A run of records:

- - -

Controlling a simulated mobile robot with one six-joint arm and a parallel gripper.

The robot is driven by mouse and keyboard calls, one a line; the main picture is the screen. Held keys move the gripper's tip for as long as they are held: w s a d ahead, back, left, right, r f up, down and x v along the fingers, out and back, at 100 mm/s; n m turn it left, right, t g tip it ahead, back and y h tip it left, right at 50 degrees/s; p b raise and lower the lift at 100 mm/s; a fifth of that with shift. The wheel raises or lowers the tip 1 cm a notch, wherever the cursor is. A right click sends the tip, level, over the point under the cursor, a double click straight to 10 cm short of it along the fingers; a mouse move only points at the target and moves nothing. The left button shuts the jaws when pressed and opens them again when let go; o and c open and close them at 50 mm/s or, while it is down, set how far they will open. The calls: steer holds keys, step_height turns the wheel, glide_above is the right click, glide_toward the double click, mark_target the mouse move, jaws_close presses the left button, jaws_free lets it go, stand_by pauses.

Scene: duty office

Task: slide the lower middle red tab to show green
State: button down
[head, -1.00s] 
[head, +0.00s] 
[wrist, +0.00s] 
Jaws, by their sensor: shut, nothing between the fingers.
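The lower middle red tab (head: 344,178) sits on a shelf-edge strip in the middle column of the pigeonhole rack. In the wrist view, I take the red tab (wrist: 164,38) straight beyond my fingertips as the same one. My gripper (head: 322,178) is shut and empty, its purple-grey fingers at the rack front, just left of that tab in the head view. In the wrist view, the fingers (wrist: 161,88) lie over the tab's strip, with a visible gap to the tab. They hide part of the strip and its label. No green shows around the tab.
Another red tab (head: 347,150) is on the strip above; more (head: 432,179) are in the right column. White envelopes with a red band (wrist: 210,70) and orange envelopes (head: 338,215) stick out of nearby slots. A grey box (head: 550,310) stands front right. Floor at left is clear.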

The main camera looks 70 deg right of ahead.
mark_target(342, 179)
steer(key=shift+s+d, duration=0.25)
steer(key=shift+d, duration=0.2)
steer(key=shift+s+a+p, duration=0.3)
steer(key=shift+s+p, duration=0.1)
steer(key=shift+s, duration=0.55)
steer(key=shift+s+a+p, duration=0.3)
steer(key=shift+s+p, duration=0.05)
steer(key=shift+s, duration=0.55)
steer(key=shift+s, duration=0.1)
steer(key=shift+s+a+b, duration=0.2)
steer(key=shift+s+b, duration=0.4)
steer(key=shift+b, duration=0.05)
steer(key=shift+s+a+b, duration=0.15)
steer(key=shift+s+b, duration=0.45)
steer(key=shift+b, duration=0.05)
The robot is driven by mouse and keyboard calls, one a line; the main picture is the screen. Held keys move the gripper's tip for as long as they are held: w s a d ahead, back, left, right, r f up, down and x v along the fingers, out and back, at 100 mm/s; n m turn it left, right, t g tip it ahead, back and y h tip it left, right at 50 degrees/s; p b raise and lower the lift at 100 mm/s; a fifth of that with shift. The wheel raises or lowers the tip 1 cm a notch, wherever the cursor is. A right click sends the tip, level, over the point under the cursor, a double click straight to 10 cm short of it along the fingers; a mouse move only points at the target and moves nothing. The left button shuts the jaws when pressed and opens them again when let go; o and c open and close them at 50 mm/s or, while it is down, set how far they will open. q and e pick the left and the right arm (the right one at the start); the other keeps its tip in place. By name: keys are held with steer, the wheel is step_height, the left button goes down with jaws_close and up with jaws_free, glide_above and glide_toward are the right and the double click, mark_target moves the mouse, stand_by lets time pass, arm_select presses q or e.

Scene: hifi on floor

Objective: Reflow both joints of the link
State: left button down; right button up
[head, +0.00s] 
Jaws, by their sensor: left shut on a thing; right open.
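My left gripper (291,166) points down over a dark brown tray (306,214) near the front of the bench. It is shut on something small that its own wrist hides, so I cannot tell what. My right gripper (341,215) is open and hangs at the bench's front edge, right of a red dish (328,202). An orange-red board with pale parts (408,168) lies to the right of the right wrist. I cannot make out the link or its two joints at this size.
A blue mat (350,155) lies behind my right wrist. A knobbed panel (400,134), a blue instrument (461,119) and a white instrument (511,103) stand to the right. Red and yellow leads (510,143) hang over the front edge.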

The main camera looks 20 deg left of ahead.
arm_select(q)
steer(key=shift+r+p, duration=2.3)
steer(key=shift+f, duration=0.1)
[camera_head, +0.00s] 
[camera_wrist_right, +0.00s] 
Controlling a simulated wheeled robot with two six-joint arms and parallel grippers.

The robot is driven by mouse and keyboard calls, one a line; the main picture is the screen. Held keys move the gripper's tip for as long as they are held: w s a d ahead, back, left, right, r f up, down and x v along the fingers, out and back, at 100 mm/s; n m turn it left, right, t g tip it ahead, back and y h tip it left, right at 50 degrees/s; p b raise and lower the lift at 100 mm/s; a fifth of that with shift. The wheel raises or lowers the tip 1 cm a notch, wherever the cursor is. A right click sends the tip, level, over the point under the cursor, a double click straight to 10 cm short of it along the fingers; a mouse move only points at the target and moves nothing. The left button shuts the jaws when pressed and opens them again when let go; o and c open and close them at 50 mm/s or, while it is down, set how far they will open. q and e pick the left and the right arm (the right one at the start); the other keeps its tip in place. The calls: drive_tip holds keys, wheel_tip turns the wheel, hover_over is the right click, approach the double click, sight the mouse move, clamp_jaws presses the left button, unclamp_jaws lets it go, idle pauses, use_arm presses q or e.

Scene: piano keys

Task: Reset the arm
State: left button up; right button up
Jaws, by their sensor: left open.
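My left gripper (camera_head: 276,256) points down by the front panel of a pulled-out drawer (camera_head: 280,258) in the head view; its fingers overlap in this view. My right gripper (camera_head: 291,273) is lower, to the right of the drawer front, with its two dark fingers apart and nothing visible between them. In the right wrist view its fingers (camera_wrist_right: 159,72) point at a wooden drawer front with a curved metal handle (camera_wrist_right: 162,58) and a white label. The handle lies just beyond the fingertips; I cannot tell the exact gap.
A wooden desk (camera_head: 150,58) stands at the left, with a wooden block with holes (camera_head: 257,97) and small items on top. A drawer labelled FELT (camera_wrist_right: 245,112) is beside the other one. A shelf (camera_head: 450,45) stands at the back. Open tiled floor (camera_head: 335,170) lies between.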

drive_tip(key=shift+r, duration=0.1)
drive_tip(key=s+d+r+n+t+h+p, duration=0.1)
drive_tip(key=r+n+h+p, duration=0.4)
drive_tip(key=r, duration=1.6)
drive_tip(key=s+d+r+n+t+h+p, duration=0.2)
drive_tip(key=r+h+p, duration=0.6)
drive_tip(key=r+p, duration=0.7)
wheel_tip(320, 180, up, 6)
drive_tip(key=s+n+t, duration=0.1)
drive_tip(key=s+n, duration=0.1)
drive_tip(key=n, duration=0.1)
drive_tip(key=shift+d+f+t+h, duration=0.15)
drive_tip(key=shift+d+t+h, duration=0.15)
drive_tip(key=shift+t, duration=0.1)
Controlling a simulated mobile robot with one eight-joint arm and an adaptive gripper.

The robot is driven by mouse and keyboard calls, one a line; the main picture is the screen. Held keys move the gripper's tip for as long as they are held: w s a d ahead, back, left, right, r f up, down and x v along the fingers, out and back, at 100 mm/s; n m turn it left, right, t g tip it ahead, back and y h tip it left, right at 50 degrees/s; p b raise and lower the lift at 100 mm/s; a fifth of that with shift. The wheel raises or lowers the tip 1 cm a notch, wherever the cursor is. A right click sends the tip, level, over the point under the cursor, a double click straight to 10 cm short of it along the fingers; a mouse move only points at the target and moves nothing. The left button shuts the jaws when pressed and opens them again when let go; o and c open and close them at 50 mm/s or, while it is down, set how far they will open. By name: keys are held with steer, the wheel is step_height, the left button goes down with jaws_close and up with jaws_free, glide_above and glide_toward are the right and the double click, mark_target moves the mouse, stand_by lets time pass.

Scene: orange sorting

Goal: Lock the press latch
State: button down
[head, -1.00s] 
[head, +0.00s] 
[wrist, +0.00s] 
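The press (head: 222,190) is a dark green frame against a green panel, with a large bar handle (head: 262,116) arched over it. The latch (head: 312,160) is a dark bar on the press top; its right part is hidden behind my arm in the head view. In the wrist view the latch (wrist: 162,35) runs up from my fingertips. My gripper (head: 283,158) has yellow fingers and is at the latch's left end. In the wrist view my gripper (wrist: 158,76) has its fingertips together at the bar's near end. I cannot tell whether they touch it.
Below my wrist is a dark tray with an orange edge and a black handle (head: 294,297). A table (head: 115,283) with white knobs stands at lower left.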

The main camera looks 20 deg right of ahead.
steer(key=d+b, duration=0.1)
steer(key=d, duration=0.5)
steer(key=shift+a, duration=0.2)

- - -

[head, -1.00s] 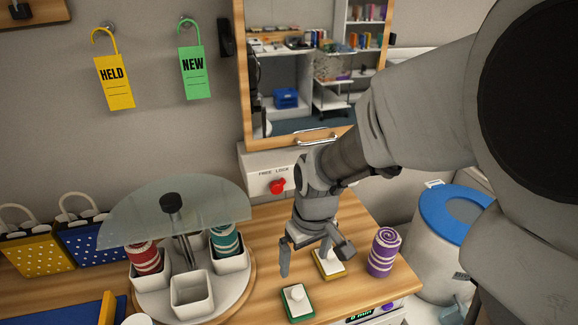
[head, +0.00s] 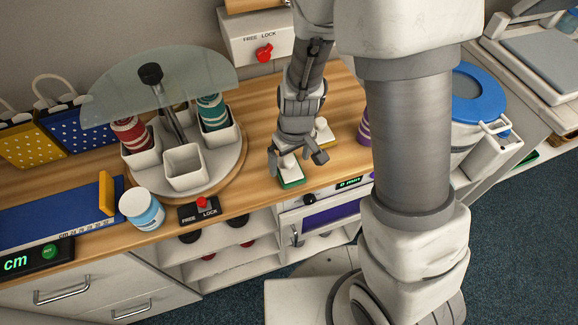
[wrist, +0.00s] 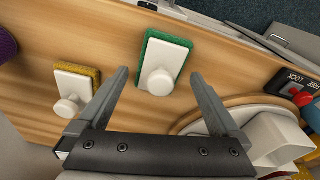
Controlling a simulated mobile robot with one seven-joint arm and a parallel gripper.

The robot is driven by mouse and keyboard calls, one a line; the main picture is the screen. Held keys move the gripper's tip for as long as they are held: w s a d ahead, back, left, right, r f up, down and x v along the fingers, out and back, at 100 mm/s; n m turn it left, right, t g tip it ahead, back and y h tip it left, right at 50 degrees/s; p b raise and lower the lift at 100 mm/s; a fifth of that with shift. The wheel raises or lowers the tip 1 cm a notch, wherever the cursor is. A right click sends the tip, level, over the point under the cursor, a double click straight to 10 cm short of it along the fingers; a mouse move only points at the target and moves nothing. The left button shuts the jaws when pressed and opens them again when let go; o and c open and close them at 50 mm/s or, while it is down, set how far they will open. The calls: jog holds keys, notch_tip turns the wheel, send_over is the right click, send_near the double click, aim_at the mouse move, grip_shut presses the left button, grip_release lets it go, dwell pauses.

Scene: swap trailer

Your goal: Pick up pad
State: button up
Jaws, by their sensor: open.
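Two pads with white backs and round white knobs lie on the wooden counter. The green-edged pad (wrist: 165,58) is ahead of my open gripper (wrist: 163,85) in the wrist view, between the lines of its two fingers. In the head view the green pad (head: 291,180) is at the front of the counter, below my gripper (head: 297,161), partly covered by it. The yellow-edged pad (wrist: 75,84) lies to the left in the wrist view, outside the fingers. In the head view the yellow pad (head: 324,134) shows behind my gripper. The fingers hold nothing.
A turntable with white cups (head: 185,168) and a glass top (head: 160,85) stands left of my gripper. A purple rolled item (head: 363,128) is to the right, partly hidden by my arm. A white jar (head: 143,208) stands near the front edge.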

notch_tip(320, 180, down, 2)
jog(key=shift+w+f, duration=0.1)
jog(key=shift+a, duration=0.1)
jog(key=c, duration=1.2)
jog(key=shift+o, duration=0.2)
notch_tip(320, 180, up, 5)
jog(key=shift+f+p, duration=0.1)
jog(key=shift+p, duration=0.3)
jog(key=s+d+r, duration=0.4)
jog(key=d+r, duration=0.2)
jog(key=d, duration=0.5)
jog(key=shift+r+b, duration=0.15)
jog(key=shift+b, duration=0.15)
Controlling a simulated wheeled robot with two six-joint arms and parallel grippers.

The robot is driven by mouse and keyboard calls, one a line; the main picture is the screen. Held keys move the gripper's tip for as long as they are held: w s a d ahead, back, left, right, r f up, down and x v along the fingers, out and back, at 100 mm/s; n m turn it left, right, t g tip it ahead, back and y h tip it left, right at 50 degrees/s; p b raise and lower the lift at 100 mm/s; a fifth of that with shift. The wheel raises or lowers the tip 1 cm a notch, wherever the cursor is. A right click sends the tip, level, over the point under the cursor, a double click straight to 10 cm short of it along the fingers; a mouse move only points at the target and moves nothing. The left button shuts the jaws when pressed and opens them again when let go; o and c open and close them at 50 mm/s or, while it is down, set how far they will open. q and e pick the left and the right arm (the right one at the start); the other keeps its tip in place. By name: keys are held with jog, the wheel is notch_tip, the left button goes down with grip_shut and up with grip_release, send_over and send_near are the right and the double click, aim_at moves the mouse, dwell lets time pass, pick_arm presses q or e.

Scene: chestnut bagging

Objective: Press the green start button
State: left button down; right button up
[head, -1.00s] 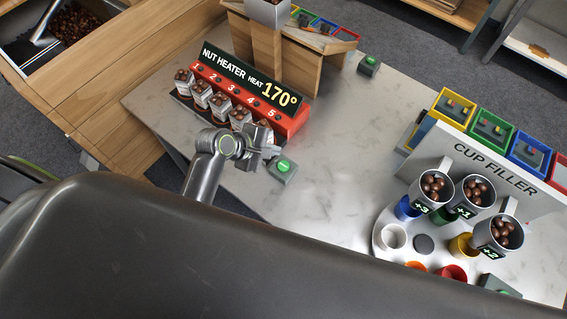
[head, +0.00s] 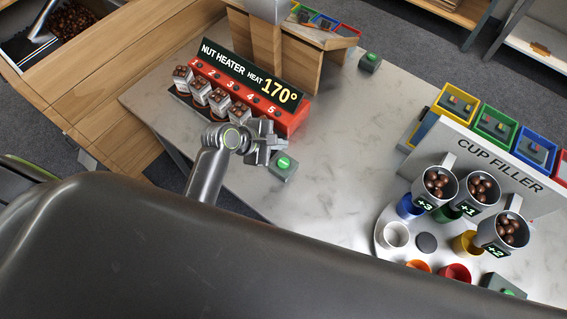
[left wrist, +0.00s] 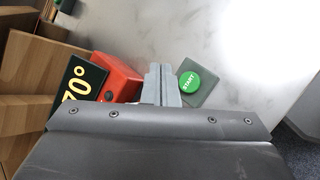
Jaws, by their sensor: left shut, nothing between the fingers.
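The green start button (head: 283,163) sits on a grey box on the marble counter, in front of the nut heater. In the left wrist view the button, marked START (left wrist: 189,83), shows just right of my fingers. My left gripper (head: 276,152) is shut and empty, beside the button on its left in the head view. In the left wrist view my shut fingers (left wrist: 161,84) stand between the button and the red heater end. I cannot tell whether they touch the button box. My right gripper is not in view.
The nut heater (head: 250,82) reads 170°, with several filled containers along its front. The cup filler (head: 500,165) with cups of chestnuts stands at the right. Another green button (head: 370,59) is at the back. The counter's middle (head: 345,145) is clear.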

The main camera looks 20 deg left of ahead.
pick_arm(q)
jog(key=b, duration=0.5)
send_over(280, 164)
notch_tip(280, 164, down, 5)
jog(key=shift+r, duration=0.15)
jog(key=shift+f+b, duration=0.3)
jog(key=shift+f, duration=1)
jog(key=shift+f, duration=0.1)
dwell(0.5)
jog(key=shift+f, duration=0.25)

- - -

(Given instruction)
Say how many lines in the records contain the string "Objective", and say nothing else.

(Output for this task)
2